A new report by the International Monetary Fund claims that China has the ability to contain the aftereffects of an Evergrande collapse but nonetheless underlined risks to markets and the broader economy.
While China is in a position to manage a fallout, there is a tradeoff whether authorities loosen or tighten too much, the IMF said.
«The broader the support measures, especially if accompanied by an actual or perceived relaxation of the broader effort to de-lever the financial system over time, the greater the risk of financial fragilities re-emerging in the future,» according go the IMF's latest Global Financial Stability Report.
«Similarly, earlier and clearly communicated intervention would likely minimize the risk of contagion, although at the cost of reinforcing a perception of individual firms being too big to fail.»
Three Risks
In addition to the need for sound management, the IMF also underlined key risks to the markets and the broader economy.

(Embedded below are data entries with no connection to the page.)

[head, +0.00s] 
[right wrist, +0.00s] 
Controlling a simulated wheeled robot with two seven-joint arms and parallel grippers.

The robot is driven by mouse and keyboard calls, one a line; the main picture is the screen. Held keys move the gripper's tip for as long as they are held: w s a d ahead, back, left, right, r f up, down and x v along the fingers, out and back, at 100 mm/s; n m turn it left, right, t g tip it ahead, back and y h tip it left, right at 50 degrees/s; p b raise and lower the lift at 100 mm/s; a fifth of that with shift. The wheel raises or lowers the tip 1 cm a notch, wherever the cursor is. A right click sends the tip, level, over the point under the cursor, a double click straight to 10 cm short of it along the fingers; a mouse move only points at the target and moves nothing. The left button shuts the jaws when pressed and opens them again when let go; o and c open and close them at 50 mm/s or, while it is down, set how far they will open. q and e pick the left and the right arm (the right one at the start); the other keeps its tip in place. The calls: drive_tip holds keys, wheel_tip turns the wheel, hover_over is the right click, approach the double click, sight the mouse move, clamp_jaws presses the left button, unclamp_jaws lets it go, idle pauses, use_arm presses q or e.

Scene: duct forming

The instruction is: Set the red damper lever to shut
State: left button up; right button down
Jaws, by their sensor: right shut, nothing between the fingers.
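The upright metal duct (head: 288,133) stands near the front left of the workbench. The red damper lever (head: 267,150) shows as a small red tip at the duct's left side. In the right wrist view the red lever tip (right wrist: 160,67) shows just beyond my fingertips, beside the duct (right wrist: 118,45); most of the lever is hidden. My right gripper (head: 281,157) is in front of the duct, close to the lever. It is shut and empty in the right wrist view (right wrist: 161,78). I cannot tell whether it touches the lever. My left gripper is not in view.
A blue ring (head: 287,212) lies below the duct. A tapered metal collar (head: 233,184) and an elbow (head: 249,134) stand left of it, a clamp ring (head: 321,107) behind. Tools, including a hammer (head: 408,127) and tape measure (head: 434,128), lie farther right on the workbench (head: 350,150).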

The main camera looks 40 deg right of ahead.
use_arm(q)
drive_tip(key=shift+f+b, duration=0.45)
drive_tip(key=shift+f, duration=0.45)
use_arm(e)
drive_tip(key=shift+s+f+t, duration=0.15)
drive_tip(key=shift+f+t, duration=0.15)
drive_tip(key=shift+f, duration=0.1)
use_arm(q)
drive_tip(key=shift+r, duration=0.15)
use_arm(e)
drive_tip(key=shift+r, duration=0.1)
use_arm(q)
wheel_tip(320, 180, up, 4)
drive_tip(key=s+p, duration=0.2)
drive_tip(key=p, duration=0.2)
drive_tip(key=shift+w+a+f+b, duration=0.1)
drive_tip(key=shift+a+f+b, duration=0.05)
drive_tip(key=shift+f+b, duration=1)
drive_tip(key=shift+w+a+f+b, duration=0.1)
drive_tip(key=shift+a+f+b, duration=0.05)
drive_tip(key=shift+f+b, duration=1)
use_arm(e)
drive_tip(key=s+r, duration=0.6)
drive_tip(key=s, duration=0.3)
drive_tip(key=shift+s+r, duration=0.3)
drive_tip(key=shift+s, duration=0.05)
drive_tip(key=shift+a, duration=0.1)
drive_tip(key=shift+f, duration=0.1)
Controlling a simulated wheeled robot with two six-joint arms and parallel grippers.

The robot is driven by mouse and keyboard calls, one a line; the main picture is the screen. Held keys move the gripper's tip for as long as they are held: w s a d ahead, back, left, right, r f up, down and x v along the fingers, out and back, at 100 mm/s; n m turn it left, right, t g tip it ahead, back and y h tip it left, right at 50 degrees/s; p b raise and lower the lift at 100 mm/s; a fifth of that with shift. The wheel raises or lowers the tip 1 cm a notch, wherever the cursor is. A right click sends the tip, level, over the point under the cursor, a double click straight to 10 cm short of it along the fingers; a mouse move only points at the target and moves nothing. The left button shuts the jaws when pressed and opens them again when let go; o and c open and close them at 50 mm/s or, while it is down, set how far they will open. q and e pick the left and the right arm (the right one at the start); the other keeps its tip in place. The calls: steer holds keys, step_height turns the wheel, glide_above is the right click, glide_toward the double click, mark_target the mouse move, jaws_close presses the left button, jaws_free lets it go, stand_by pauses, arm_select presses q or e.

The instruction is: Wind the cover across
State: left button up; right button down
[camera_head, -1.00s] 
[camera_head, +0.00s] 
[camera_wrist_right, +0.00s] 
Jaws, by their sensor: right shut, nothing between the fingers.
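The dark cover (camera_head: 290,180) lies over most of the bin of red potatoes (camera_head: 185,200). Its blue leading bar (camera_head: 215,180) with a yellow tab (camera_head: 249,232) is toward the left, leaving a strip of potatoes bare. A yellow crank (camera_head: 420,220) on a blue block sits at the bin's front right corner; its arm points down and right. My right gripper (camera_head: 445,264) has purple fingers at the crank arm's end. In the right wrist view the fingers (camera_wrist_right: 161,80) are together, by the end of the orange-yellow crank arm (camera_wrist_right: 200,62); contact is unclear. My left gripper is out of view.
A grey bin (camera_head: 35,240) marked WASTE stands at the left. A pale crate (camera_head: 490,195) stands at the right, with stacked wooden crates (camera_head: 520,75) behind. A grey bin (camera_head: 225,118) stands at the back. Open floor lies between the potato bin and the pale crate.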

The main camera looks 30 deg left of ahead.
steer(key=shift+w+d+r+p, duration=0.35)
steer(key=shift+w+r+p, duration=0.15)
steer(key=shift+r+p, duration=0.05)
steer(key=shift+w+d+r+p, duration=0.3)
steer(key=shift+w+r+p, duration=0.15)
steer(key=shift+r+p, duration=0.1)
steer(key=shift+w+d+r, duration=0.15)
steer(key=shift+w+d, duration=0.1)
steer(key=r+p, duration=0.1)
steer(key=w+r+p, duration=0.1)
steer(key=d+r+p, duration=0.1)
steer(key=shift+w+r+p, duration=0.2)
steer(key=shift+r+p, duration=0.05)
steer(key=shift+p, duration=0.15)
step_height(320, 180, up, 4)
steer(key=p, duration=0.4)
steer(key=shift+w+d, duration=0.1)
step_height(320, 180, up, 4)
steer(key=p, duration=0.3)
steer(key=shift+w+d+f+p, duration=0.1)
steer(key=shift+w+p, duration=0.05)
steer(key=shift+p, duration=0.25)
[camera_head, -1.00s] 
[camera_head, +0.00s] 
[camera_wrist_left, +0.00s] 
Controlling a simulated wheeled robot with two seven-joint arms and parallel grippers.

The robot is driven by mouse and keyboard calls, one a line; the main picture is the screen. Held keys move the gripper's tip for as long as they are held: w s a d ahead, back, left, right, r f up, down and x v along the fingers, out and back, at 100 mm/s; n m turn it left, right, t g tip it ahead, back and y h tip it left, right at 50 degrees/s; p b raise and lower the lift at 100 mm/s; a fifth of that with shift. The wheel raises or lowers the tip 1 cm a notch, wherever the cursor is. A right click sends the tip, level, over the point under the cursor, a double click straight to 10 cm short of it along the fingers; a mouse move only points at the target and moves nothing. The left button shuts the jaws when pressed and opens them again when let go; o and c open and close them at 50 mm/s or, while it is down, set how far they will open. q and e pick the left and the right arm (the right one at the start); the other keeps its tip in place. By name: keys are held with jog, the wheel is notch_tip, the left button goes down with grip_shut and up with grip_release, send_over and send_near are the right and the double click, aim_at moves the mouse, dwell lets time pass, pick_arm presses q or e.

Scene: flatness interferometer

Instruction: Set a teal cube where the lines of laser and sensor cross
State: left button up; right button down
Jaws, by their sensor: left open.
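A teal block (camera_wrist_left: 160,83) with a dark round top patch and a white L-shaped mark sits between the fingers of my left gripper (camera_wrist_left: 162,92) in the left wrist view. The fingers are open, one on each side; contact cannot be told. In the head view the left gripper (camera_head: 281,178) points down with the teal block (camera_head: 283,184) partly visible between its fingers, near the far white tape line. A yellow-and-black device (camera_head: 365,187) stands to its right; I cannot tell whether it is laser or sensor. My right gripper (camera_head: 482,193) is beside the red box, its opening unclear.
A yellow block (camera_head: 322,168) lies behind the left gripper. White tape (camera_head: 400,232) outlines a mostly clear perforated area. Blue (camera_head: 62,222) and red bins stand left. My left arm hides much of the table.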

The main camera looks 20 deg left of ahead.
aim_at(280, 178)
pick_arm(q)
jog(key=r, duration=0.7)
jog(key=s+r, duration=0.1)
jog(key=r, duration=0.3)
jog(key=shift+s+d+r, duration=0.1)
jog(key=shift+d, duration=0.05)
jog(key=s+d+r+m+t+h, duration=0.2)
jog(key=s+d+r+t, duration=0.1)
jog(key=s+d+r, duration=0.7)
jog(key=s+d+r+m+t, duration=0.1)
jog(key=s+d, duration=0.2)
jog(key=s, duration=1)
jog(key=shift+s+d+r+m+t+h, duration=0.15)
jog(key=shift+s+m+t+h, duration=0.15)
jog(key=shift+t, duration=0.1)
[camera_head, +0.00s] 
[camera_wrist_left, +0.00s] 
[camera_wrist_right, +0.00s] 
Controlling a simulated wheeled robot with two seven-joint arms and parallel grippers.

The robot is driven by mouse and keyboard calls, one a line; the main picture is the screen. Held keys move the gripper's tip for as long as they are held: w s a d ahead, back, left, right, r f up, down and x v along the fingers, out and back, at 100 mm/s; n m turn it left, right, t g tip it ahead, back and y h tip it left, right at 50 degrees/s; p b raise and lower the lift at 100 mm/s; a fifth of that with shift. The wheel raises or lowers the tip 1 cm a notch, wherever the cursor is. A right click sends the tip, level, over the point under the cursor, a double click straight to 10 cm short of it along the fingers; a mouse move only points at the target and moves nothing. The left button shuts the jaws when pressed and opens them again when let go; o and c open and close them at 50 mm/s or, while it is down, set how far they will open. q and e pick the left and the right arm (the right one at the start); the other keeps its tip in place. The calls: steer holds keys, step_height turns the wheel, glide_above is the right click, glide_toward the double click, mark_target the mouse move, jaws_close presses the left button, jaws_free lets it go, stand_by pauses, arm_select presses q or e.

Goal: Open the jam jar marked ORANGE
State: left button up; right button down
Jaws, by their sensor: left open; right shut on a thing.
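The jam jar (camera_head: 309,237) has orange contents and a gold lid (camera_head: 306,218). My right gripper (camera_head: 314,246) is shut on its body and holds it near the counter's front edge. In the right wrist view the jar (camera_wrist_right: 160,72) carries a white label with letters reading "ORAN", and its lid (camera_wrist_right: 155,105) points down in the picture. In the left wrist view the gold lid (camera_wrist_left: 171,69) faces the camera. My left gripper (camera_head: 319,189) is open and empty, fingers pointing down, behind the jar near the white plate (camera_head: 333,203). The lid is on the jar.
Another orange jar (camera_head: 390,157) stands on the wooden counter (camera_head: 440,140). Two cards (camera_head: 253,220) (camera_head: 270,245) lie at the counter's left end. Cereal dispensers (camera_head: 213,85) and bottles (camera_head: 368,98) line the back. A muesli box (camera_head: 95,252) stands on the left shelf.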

In an interview with «Nikkei», the director of IMF's monetary and capital markets department Tobias Adrian placed caution on three areas: economic impact from a property sector hit harder than expected; potential contagion, especially from reduced confidence; and the risk of a road selloff.
Not the Same as Lehman Crash
«I think here what is different is that China can do things that the U.S. was not able to do immediately because it has a very different legal and institutional framework,» Adrian said with regards to whether or not China is undergoing its own Lehman moment.
«Secondly, while we think that vulnerabilities are high in China in the corporate sector, the banks are well-capitalized. There are many other tools as well. They have fiscal space and they could support the economy in other ways to offset the slowdown in the property sector. So, in that sense, I think China is in a fairly good place.»